Bookmakers and prediction market platforms watch these distinctions closely. A narrow reading of preemption in one circuit and a broad reading in another changes compliance cost, licensing pressure, and product availability on tribal versus non-tribal territory. The fragmentation is not abstract. It shows up in trading limits, geofencing decisions, and reserve calculations.

Risk of Inconsistent Outcomes and Judicial Chaos

Kalshi’s stay motion surfaces the clearest risk. Parallel proceedings increase the chance of conflicting federal and state court decisions. The company used the phrase judicial chaos and pointed to a rat’s nest of comity and federalism issues. Those are not rhetorical flourishes. They describe exactly what happens when one court treats event contracts as commodities and another treats them as gambling under state or tribal rules.

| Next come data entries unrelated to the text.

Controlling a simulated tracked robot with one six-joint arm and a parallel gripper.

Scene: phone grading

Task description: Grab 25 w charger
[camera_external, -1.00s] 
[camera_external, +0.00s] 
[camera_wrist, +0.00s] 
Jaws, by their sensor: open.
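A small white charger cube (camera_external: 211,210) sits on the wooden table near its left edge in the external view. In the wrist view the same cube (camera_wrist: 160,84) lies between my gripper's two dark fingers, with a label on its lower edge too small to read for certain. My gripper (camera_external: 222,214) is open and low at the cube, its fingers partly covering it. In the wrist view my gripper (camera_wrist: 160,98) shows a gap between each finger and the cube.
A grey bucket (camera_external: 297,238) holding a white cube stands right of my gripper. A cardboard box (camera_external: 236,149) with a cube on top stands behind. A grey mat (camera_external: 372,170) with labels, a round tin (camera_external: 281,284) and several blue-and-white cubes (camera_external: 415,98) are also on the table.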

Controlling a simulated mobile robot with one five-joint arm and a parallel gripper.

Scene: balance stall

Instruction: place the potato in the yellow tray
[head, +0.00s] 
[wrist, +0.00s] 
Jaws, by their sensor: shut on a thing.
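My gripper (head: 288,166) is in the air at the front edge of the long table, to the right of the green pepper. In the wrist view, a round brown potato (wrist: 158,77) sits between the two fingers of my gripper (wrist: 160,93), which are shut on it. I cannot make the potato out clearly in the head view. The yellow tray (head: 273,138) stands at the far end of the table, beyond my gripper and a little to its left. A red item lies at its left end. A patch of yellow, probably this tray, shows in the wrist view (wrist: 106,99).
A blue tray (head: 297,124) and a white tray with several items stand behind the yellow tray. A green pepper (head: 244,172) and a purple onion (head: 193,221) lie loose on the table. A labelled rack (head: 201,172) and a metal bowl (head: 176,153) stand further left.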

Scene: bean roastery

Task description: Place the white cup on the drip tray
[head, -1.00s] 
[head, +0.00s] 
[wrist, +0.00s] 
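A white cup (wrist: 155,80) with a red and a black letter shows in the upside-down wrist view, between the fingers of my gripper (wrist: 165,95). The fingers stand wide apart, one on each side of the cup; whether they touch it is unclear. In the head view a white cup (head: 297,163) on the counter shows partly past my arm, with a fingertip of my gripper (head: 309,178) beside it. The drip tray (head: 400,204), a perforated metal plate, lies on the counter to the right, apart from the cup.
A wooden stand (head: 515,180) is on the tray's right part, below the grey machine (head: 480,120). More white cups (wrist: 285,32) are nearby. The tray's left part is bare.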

Counterarguments exist. State regulators and tribes can claim that gambling oversight has always been a core state and tribal power. The Washington remand decision followed that logic. Yet the Arizona injunction and Third Circuit victory cited by Kalshi show momentum in the other direction. The split creates uncertainty that operators must price into their risk models today.

After eighteen years inside sportsbook operations the pattern is clear. When federal preemption fights fragment across circuits the practical effect is slower product rollouts, higher legal reserves, and cautious market making. Prediction markets built on event contracts feel this pressure first because their legal thesis rests so heavily on CEA coverage.

The Bottom Line is that the Ninth Circuit’s May 6 denial and Kalshi’s stay motion in Washington have fragmented the West Coast CEA litigation into parallel tracks. Tribal sovereignty claims now sit on one timeline while federal preemption arguments advance on another. Operators should expect continued divergence until higher courts reconcile the overlap. The constructive path forward is tighter coordination between CFTC guidance and state-tribal compact updates so that market participants can price risk with fewer conflicting signals before the next major product cycle.